YOUR INSTRUCTIONS: Transcribe everything in the data word for word. Pictures are left out.

____________________

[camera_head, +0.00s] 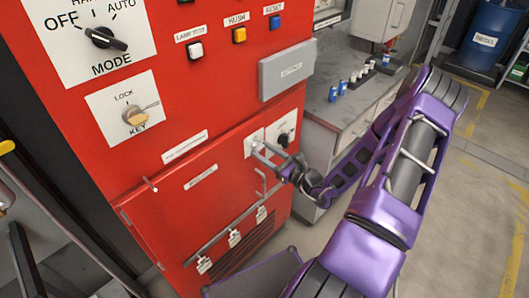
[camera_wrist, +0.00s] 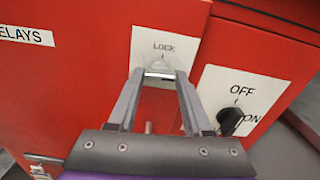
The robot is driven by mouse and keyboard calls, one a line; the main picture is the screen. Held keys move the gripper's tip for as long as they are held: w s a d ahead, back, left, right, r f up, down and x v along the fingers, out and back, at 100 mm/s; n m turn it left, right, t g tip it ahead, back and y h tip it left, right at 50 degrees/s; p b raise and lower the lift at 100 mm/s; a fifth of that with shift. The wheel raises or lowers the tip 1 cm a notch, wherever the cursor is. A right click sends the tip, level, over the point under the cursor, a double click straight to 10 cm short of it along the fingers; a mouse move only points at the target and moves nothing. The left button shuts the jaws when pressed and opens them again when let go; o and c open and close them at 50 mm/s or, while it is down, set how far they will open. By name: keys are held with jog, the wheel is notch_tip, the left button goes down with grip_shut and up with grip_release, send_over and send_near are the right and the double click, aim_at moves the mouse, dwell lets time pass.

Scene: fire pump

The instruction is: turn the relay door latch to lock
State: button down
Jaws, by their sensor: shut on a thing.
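The relay door (camera_head: 170,225) is a red panel low on the red cabinet and looks closed. Its latch (camera_wrist: 161,63) is a small light-coloured part on a white plate (camera_wrist: 152,45) marked LOCK. My gripper (camera_wrist: 160,74) is shut on the latch, its two fingertips meeting at it just below the word LOCK. The fingertips hide much of the latch, so I cannot tell its exact angle. In the head view my gripper (camera_head: 259,150) reaches the same plate (camera_head: 252,141) from the right.
A black OFF/ON switch (camera_wrist: 229,120) sits close to the right of my gripper. A door handle (camera_head: 261,184) stands out below it. Above are a key switch (camera_head: 136,115), a mode knob (camera_head: 104,39) and a grey box (camera_head: 287,71). A counter (camera_head: 335,115) stands behind on the right.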

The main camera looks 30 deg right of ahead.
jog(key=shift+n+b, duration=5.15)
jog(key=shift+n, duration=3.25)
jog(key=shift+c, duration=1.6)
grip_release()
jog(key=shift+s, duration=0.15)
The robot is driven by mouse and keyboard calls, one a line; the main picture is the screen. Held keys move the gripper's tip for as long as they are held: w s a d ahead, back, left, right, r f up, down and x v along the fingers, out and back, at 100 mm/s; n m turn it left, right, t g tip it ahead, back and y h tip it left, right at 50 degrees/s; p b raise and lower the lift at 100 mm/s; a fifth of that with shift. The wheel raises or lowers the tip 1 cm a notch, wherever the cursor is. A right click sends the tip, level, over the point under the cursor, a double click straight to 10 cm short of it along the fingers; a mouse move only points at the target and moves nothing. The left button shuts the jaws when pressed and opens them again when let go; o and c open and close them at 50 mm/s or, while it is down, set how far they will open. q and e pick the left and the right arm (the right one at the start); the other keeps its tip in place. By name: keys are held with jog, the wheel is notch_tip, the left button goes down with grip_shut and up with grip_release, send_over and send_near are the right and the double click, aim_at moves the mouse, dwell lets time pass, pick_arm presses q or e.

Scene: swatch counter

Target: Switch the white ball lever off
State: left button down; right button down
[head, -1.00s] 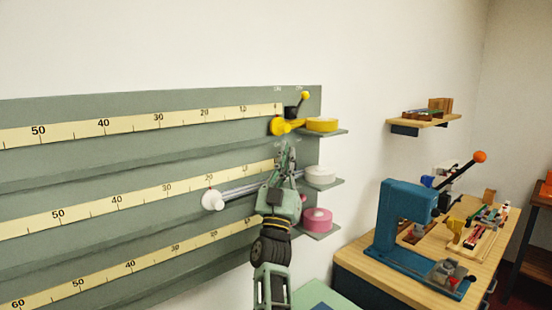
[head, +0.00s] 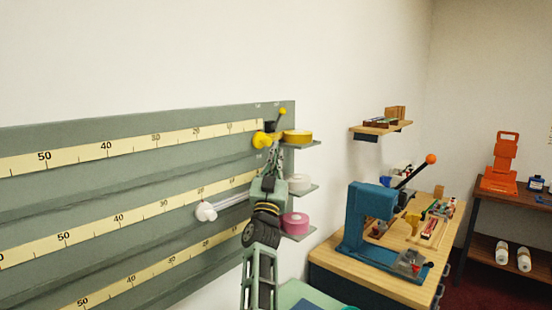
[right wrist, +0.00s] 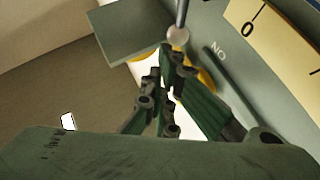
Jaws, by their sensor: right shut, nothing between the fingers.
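In the right wrist view a thin metal rod ends in a pale, whitish ball (right wrist: 178,37), beside an upside-down ON mark on the grey-green board. The tips of my right gripper (right wrist: 172,66) are shut and empty, just by this ball; I cannot tell whether they touch it. In the head view my right gripper (head: 274,156) is in front of the board's right end, between the yellow and white rolls, and hides the lever there. A white knob (head: 206,212) on a pale bar sits further left on the middle row. My left gripper is not in view.
The grey-green board (head: 120,129) carries number strips. A blue press (head: 366,217) stands on a bench further right.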

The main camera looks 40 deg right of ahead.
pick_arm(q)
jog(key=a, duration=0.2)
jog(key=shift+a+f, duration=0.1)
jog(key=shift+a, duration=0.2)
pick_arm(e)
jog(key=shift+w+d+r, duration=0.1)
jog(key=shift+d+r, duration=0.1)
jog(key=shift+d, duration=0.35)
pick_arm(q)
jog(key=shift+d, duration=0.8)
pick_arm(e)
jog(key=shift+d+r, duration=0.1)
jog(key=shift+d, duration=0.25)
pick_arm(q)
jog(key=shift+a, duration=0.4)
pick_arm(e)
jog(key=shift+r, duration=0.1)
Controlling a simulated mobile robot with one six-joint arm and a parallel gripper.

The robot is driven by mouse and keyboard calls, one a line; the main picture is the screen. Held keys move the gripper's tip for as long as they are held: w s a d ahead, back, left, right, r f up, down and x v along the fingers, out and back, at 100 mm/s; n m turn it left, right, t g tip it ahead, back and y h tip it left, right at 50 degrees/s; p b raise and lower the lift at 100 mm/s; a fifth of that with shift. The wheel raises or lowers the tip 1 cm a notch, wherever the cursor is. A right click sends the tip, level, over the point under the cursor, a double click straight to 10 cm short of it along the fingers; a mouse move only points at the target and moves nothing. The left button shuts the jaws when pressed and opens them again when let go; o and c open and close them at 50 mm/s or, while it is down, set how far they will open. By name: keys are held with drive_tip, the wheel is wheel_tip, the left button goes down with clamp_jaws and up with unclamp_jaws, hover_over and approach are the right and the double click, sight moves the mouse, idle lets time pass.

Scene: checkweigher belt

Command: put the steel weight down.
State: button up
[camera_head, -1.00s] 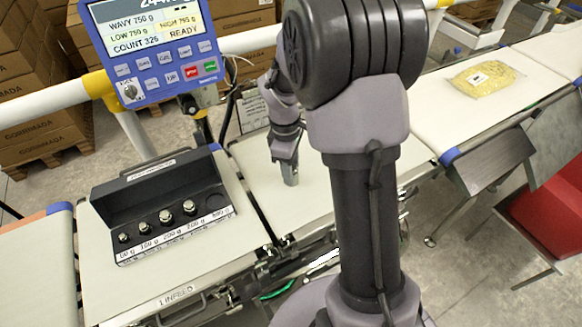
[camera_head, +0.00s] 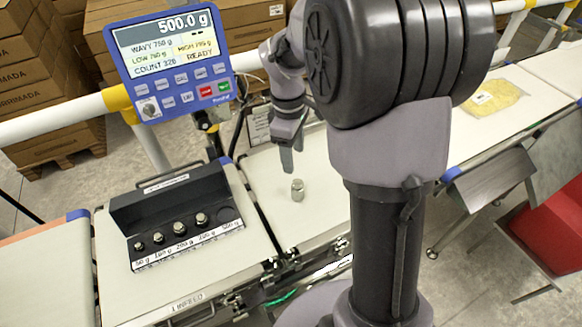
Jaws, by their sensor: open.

____________________

REPLY TO THE EXERCISE:
[camera_head, +0.00s] 
[camera_wrist, +0.00s] 
The robot is driven by mouse and keyboard calls, one a line; the main picture is the screen. Held keys move the gripper's tip for as long as they are held: w s a d ahead, back, left, right, r f up, down and x v along the fingers, out and back, at 100 mm/s; n m turn it left, right, t g tip it ahead, back and y h tip it left, right at 50 degrees/s; p b raise and lower the lift at 100 mm/s; a fifth of that with shift. The wheel raises or lowers the tip 1 cm a notch, wherever the cursor is. A right click sends the tip, level, over the point under the cursor, a double click straight to 10 cm short of it along the fingers; a mouse move only points at the target and moves nothing. The left button shuts the jaws when pressed and opens them again when let go; o and c open and close them at 50 mm/s or, while it is down, set how far they will open. By name: keys are held with jog, the wheel is notch_tip, the left button goes down with grip_shut and up with grip_release, send_over and send_near are the right and the double click, aim_at moves the mouse, dwell lets time pass.

Scene: fire pump

The instruction is: turn the relay door latch to lock
State: button down
Jaws, by their sensor: shut on a thing.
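The relay door (camera_head: 170,225) is a red panel low on the red cabinet and looks closed. Its latch (camera_wrist: 161,63) is a small light-coloured part on a white plate (camera_wrist: 152,45) marked LOCK. My gripper (camera_wrist: 160,74) is shut on the latch, its two fingertips meeting at it just below the word LOCK. The fingertips hide much of the latch, so I cannot tell its exact angle. In the head view my gripper (camera_head: 259,150) reaches the same plate (camera_head: 252,141) from the right.
A black OFF/ON switch (camera_wrist: 229,120) sits close to the right of my gripper. A door handle (camera_head: 261,184) stands out below it. Above are a key switch (camera_head: 136,115), a mode knob (camera_head: 104,39) and a grey box (camera_head: 287,71). A counter (camera_head: 335,115) stands behind on the right.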

The main camera looks 30 deg right of ahead.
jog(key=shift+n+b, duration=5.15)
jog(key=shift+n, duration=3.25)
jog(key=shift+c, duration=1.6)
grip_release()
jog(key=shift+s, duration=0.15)
The robot is driven by mouse and keyboard calls, one a line; the main picture is the screen. Held keys move the gripper's tip for as long as they are held: w s a d ahead, back, left, right, r f up, down and x v along the fingers, out and back, at 100 mm/s; n m turn it left, right, t g tip it ahead, back and y h tip it left, right at 50 degrees/s; p b raise and lower the lift at 100 mm/s; a fifth of that with shift. The wheel raises or lowers the tip 1 cm a notch, wherever the cursor is. A right click sends the tip, level, over the point under the cursor, a double click straight to 10 cm short of it along the fingers; a mouse move only points at the target and moves nothing. The left button shuts the jaws when pressed and opens them again when let go; o and c open and close them at 50 mm/s or, while it is down, set how far they will open. q and e pick the left and the right arm (the right one at the start); the other keeps its tip in place. By name: keys are held with jog, the wheel is notch_tip, the left button goes down with grip_shut and up with grip_release, send_over and send_near are the right and the double click, aim_at moves the mouse, dwell lets time pass, pick_arm presses q or e.

Scene: swatch counter

Target: Switch the white ball lever off
State: left button down; right button down
[head, -1.00s] 
[head, +0.00s] 
[right wrist, +0.00s] 
Jaws, by their sensor: right shut, nothing between the fingers.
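In the right wrist view a thin metal rod ends in a pale, whitish ball (right wrist: 178,37), beside an upside-down ON mark on the grey-green board. The tips of my right gripper (right wrist: 172,66) are shut and empty, just by this ball; I cannot tell whether they touch it. In the head view my right gripper (head: 274,156) is in front of the board's right end, between the yellow and white rolls, and hides the lever there. A white knob (head: 206,212) on a pale bar sits further left on the middle row. My left gripper is not in view.
The grey-green board (head: 120,129) carries number strips. A blue press (head: 366,217) stands on a bench further right.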

The main camera looks 40 deg right of ahead.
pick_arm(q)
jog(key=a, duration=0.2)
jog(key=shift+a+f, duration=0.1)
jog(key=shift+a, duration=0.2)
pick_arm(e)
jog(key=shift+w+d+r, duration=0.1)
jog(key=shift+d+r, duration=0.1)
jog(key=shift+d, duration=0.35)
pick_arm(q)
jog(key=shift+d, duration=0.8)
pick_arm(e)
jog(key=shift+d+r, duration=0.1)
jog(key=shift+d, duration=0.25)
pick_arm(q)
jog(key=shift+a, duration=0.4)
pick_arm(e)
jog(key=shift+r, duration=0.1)
Controlling a simulated mobile robot with one six-joint arm and a parallel gripper.

The robot is driven by mouse and keyboard calls, one a line; the main picture is the screen. Held keys move the gripper's tip for as long as they are held: w s a d ahead, back, left, right, r f up, down and x v along the fingers, out and back, at 100 mm/s; n m turn it left, right, t g tip it ahead, back and y h tip it left, right at 50 degrees/s; p b raise and lower the lift at 100 mm/s; a fifth of that with shift. The wheel raises or lowers the tip 1 cm a notch, wherever the cursor is. A right click sends the tip, level, over the point under the cursor, a double click straight to 10 cm short of it along the fingers; a mouse move only points at the target and moves nothing. The left button shuts the jaws when pressed and opens them again when let go; o and c open and close them at 50 mm/s or, while it is down, set how far they will open. By name: keys are held with drive_tip, the wheel is wheel_tip, the left button goes down with clamp_jaws and up with unclamp_jaws, hover_over and approach are the right and the double click, sight moves the mouse, idle lets time pass.

Scene: checkweigher belt

Command: put the steel weight down.
State: button up
[camera_head, -1.00s] 
[camera_head, +0.00s] 
Jaws, by their sensor: open.

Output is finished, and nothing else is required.